Despite Adverse Conditions, Optimistic Investors Find Opportunities via Distressed Assets
While declining values, debt maturity and tight credit access, and stalled construction may continue to plague commercial real estate in the United States for the remainder of 2010, economic indicators point towards the potential for economic recovery this year. For investors, this environment reveals a window of opportunity in 2010 when investment in distressed assets may prove to be opportune, according to Deloitte’s Perspectives on Real Estate: Uncovering Opportunity in a Distressed Market, released today.
“The Fed’s Beige Book released this month indicates a nascent economic expansion, with commercial real estate lagging the overall economy as it has historically done. With the market poised for change, savvy investors with access to capital may find the time to act is drawing near,” said Bob O’Brien, vice chairman and Deloitte’s real estate services leader. “The flip-side of opportunity is challenge, which is especially true for borrowers and lenders who are seeking solutions to a debt problem of historical proportions. As we navigate truly uncharted territory, the point where opportunity intersects with challenge is where the answers – and winners – may be found.”
According to the report, trends for commercial real estate over the next nine to 18 months may include:
Declining real estate operations. Driven by job losses and declining consumer spending, vacancies are up and rents are down, leading to decreasing values – especially in office and retail assets. An economic recovery in 2010 could lead to an uptick in the job market and consumer spending, which may correlate in rising values spurred by greater confidence in future occupancy and rent increases.
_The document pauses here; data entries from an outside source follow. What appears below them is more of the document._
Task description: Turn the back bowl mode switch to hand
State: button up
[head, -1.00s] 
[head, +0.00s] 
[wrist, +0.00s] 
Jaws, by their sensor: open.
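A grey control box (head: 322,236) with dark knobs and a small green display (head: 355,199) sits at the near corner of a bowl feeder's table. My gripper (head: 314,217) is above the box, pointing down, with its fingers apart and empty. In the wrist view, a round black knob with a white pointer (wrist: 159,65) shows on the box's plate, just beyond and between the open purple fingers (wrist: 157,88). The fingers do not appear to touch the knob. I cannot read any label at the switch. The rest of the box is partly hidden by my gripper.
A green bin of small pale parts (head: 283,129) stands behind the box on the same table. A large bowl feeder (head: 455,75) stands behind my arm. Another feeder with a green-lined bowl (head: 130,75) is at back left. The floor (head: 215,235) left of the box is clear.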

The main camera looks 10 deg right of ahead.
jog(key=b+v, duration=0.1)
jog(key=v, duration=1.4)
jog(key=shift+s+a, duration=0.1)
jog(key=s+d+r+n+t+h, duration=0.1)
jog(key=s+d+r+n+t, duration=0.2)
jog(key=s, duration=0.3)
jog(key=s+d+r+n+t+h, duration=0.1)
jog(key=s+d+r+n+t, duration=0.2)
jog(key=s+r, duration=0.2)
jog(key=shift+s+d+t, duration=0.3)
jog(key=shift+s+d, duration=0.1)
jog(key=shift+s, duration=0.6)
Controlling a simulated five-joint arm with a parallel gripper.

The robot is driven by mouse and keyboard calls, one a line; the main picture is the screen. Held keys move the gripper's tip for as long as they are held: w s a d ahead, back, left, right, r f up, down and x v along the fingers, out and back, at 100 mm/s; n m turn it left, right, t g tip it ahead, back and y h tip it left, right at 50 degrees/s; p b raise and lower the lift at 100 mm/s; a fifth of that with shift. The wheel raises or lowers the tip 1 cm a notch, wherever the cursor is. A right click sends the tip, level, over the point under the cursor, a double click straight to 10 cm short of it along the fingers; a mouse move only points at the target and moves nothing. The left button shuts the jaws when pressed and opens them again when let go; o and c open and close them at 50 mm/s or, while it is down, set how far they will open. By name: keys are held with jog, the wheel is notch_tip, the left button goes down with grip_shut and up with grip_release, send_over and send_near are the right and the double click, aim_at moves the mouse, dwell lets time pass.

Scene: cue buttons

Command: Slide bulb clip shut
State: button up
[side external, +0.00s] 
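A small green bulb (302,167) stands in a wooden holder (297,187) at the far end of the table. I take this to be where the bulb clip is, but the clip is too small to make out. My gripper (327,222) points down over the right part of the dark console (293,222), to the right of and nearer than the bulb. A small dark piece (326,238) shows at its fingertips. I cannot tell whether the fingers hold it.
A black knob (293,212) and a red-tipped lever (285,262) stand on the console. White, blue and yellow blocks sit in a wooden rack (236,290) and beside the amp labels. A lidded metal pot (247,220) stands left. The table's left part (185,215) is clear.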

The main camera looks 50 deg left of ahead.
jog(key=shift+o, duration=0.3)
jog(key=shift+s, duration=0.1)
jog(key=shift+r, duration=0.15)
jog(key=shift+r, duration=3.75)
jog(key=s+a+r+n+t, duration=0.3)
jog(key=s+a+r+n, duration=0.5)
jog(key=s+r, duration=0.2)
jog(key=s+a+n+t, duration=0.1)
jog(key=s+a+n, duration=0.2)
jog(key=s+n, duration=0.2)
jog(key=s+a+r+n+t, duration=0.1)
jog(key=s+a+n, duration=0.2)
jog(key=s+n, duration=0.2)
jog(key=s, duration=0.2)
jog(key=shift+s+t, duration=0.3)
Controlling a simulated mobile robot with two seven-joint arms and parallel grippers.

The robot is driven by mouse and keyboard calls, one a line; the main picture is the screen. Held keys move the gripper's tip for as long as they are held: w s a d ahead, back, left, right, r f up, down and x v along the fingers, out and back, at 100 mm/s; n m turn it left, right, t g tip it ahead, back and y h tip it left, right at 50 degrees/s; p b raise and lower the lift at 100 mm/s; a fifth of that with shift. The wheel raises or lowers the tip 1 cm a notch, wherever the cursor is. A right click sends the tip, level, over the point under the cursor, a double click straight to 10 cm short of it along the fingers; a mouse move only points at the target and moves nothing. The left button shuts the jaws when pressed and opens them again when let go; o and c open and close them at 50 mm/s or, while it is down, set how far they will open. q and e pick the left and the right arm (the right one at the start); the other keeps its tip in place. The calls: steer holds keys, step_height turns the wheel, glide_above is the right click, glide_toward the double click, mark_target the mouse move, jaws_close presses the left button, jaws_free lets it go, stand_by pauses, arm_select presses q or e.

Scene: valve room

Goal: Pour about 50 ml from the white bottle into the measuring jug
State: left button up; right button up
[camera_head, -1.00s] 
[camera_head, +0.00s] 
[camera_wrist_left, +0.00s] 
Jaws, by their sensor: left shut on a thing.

Debt maturity and credit access.
With an uptick in value drivers for commercial real estate potentially lagging the general economic recovery by three to six months, owners and mortgage holders will likely continue to struggle with debt maturity in 2010 and beyond, with an expected increase in foreclosures and deeds in lieu.
Opportunistic investors, many who raised significant capital for this purpose, are using foreclosed properties and distressed debt as a strategic opportunity to make opportunistic acquisitions and expand their real estate portfolio. Key targets approached to capitalize on these investment opportunities are banks, mezzanine debt holders, commercial mortgage-backed securities (CMBS) special servicers and the Federal Deposit Insurance Corporation (FDIC).
Stalled construction. There will likely be almost no new construction activity in any asset class in 2010, leading to historic low levels of new construction with excess capacity in almost every asset class.